- THE TASK
Only lines with the word "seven" are needed; collect each of them from the listing below.

───── MATERIAL PROVIDED

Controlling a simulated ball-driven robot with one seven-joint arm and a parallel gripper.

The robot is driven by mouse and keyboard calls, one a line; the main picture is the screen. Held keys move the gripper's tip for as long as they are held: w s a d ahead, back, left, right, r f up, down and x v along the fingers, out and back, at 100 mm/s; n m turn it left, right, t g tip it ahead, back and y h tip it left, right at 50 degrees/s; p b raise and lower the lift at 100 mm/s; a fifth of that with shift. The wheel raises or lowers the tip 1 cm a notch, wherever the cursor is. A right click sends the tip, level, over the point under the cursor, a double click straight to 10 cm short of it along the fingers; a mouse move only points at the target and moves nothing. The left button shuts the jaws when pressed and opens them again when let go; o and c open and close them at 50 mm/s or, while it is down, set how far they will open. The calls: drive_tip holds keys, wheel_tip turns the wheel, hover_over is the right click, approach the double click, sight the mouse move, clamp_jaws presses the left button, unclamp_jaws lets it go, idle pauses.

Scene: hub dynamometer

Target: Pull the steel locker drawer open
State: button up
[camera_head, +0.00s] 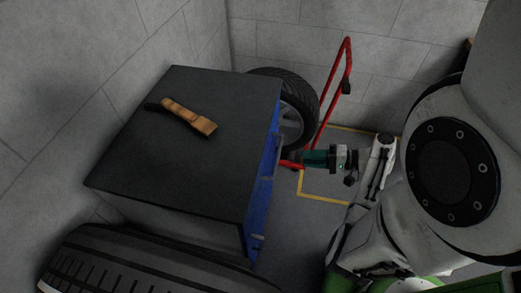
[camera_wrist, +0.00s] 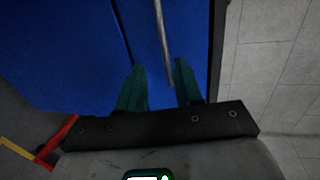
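The steel locker (camera_head: 215,120) has a dark top and a blue front (camera_head: 262,190) facing right in the head view. The blue front fills much of the wrist view (camera_wrist: 60,50), crossed by a dark seam. A thin grey bar handle (camera_wrist: 163,40) runs down from the top edge of the wrist view. My gripper (camera_head: 303,158) is close in front of the blue face. In the wrist view its two green fingers (camera_wrist: 159,80) stand apart, with the handle's lower end between them. Whether either finger touches the bar cannot be told. No drawer gap is visible.
A brush-like tool with a wooden part (camera_head: 190,117) lies on the locker top. A tyre (camera_head: 290,105) and a red hand truck (camera_head: 335,95) stand behind; another tyre (camera_head: 130,262) is in front. Yellow-lined floor (camera_head: 320,198) lies right of the locker.

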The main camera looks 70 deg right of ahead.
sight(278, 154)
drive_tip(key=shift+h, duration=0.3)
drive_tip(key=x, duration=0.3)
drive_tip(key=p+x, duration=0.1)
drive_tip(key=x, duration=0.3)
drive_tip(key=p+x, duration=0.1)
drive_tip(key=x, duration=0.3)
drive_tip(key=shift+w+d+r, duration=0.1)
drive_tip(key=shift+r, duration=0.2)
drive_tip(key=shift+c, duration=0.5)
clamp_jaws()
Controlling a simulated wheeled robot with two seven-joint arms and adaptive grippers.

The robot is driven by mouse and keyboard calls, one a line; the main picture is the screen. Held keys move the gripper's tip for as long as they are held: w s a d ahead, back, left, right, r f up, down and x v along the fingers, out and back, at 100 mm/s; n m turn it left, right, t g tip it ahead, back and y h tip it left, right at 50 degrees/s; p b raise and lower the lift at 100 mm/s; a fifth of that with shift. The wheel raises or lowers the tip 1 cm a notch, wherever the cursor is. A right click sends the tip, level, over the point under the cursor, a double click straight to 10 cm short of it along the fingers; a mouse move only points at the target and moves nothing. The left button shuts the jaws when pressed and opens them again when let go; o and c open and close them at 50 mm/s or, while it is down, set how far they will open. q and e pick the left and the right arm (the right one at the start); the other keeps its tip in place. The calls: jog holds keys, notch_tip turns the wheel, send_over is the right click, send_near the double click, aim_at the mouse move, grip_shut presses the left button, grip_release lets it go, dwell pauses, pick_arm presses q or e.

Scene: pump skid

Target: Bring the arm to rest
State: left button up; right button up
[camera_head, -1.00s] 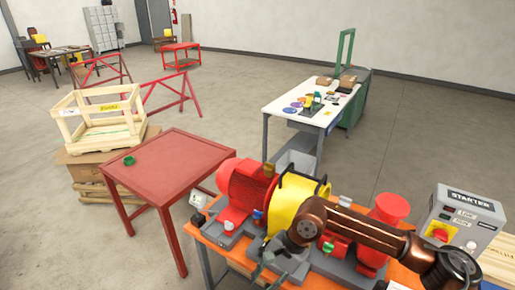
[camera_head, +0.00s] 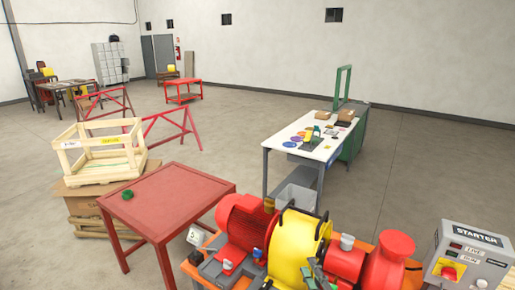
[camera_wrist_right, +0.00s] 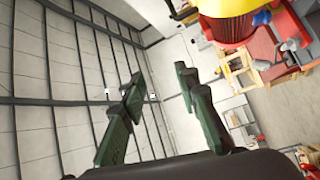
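The pump skid stands at the bottom of the head view, with a red motor (camera_head: 243,222), a yellow guard (camera_head: 300,240) and a red pump (camera_head: 388,262). The motor and guard show sideways at the top right of that view, clear of the fingers. My left gripper is in neither view.
A grey starter box (camera_head: 466,258) stands right of the pump. A white workbench (camera_head: 300,143) stands behind. Open floor lies between.

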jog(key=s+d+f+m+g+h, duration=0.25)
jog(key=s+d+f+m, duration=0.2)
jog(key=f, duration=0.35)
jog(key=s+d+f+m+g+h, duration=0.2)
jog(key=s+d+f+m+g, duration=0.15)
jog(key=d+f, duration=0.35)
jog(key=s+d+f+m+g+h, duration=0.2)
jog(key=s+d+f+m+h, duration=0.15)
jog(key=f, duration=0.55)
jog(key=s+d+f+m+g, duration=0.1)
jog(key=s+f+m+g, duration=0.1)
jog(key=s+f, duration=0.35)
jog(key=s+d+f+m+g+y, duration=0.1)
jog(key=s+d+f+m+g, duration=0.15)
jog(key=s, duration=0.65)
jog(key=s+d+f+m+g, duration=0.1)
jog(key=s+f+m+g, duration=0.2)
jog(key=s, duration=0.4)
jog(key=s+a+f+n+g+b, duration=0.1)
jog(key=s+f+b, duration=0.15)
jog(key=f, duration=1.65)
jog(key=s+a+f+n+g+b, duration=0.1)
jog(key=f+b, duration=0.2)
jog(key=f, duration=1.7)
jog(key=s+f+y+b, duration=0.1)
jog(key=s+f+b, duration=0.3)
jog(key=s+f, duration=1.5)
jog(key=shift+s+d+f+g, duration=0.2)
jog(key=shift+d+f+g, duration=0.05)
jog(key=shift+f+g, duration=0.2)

──────────

- ANSWER TO THE EXERCISE
Controlling a simulated ball-driven robot with one seven-joint arm and a parallel gripper.
Controlling a simulated wheeled robot with two seven-joint arms and adaptive grippers.

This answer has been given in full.